▸ **SHORT EXERCISE**
For this exercise, output only the lines between the "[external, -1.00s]" line and the "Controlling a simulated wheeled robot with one" line, both of them included, and skip all pictures.

[Stored entries]
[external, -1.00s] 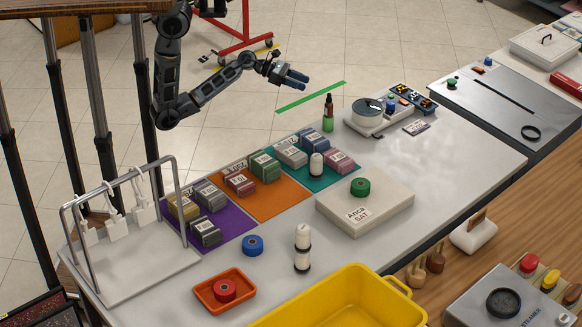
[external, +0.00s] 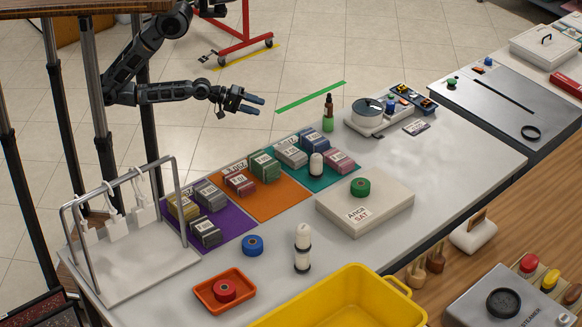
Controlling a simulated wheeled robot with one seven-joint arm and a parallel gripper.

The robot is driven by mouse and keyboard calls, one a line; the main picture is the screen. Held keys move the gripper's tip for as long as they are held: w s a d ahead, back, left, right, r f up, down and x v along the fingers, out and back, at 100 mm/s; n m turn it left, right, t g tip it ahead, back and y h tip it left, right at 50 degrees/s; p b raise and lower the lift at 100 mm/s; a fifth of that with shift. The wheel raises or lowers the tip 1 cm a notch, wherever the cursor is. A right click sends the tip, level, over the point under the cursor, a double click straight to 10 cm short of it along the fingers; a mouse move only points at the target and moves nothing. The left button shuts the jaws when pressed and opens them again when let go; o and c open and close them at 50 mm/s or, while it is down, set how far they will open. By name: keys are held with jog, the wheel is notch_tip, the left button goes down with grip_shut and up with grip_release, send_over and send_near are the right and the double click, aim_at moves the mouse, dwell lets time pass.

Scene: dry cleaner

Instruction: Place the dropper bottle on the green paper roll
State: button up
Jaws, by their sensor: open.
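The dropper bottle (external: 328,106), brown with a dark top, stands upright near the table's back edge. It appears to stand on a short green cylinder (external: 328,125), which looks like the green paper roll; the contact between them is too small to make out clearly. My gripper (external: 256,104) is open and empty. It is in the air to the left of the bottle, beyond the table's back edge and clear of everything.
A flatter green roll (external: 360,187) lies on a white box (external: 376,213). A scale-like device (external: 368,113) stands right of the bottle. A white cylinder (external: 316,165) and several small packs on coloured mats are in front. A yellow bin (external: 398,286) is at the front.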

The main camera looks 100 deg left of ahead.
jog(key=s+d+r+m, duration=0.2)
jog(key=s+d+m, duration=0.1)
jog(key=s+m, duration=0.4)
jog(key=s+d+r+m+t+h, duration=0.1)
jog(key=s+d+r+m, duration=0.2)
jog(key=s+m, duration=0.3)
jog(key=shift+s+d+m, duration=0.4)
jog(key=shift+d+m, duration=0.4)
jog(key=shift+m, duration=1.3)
---
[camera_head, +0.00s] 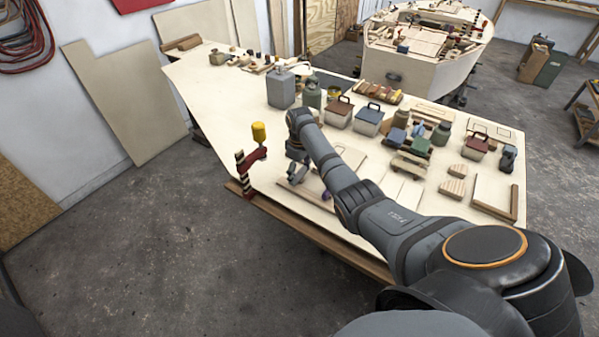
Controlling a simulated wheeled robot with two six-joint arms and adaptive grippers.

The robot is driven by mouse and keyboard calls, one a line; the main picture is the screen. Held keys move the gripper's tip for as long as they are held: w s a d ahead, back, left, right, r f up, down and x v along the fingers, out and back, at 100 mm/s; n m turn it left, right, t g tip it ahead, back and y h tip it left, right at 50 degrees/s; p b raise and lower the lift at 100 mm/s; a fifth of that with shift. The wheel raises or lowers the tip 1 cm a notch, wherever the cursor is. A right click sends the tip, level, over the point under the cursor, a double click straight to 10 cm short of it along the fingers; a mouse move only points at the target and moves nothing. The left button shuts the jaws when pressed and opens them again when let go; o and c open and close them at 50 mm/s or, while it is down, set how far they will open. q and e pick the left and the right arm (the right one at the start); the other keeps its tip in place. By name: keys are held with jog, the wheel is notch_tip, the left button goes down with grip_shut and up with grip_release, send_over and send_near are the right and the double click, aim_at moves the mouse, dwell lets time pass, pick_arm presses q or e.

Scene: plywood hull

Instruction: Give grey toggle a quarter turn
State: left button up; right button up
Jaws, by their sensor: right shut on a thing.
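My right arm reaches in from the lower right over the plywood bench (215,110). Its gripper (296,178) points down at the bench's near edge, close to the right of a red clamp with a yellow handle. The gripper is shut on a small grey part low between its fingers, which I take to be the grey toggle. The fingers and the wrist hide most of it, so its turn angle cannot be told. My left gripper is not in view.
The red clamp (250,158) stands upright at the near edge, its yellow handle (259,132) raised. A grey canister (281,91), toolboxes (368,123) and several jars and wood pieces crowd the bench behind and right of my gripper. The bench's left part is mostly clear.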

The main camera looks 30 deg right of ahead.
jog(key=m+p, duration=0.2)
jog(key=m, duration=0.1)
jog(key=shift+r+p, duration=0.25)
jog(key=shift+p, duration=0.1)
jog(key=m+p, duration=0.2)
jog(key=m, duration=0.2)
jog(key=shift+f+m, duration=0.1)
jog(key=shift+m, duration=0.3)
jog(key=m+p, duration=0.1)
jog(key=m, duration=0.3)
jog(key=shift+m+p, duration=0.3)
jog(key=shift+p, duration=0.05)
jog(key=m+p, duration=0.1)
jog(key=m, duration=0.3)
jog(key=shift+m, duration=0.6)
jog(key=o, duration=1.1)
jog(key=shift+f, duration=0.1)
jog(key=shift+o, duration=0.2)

▸ **SOLUTION BELOW**
[external, -1.00s] 
[external, +0.00s] 
Controlling a simulated wheeled robot with one seven-joint arm and a parallel gripper.

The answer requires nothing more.